12. As such I am satisfied the defendants have no valid defence and no real prospect in succeeding on the defence that they have filed.

13. The defendants have complained against the claimant in their defence that the Claimant never held any meeting with them or given any advise to them to leave the land. Reading paragraph 4 of the Island Court’s declaration as quoted in part in paragraph 10 of this judgment that is contrary to the Island Court’s direction. That direction is to the defendants to arrange to meet with the claimant and make “appropriate arrangements” about their continuous occupation. That is not for the claimant to do, rather it is for the defendants. And they have never done that although this Court gave them opportunities to do it since the first conference on 31st January 2017.

14. Clearly the actions of the defendants are annoying and they are causing substantial delays to the Claimant from enjoying the fruit of his judgment.

Submissions

15. I am grateful to Mr Napuati for his written submissions filed on 6th September. I accept those submissions. I adopt and apply the case of Vutimamoli vs Buleingmol [2015] VUSC in support of my holding that the defence of the defendants claiming they are lawfully occupying the claimant’s land has no basis and is not a defence.

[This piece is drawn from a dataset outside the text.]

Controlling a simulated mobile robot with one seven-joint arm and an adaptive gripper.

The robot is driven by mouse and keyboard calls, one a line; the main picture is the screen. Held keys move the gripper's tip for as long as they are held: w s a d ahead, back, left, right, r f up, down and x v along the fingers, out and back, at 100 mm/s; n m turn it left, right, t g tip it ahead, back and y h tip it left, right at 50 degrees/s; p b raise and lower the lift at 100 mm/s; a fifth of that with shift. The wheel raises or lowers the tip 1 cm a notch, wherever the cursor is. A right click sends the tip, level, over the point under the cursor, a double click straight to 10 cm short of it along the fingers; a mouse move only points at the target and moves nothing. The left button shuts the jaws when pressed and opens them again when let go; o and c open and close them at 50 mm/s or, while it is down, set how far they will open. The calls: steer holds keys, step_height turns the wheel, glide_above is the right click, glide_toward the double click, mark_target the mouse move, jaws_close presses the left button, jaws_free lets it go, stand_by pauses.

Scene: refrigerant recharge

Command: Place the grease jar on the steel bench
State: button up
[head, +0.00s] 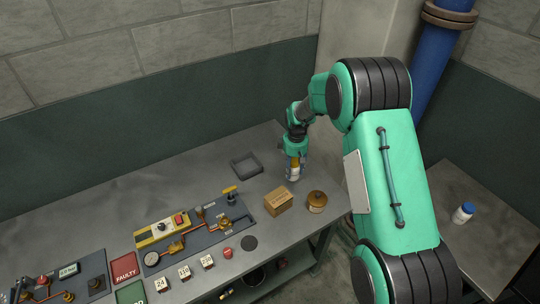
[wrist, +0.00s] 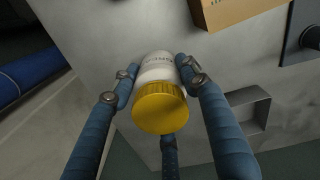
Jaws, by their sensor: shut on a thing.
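The jar in my gripper has a white body and a yellow lid; I take it for the grease jar (wrist: 160,105). My gripper (wrist: 158,78) is shut around it, with blue fingers on both sides and another below. The lid faces the wrist camera; the label is only partly legible. In the head view the jar (head: 294,172) is lid up under my gripper (head: 296,164), over the far right part of the steel bench (head: 215,275). I cannot tell whether its base touches the bench.
A cardboard box (head: 278,202) and a brown lidded jar (head: 317,201) stand nearer the front. A shallow grey tray (head: 246,164) lies to the left. A gauge panel (head: 200,232) fills the middle. A blue-capped white bottle (head: 464,213) stands on another surface at right.

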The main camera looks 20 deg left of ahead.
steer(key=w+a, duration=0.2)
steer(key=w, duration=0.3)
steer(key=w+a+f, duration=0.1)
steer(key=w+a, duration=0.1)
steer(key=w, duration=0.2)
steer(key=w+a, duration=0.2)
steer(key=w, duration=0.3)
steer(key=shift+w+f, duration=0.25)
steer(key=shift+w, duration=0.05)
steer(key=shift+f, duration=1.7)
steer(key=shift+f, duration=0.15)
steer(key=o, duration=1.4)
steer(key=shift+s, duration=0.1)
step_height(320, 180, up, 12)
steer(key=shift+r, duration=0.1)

16. I also note Mr Molbaleh has not filed any submissions opposing the entry of summary judgment. Counsel sought an extension of time by email yesterday (12/09/2017) but I declined the request. I considered it unreasonable. Counsel had ample time since 6th September 2017.

The Result

17. The claimant’s application for summary judgment is successful and is allowed.

The Orders are –

1. Judgement is hereby entered in favour of the claimant.

2. The defendants are required to deliver vacant possession of the land clear from all personal properties within 30 days from the date of this order ( by 12th October, 2017).

3. An Eviction Order will issue after 12th October 2017 against the defendants or anyone who does not vacate the claimant’s land willingly, peacefully and voluntarily within 30 days from today’s date.

4. The defendants will pay the claimant’s costs of this action on the standard basis as agreed or taxed.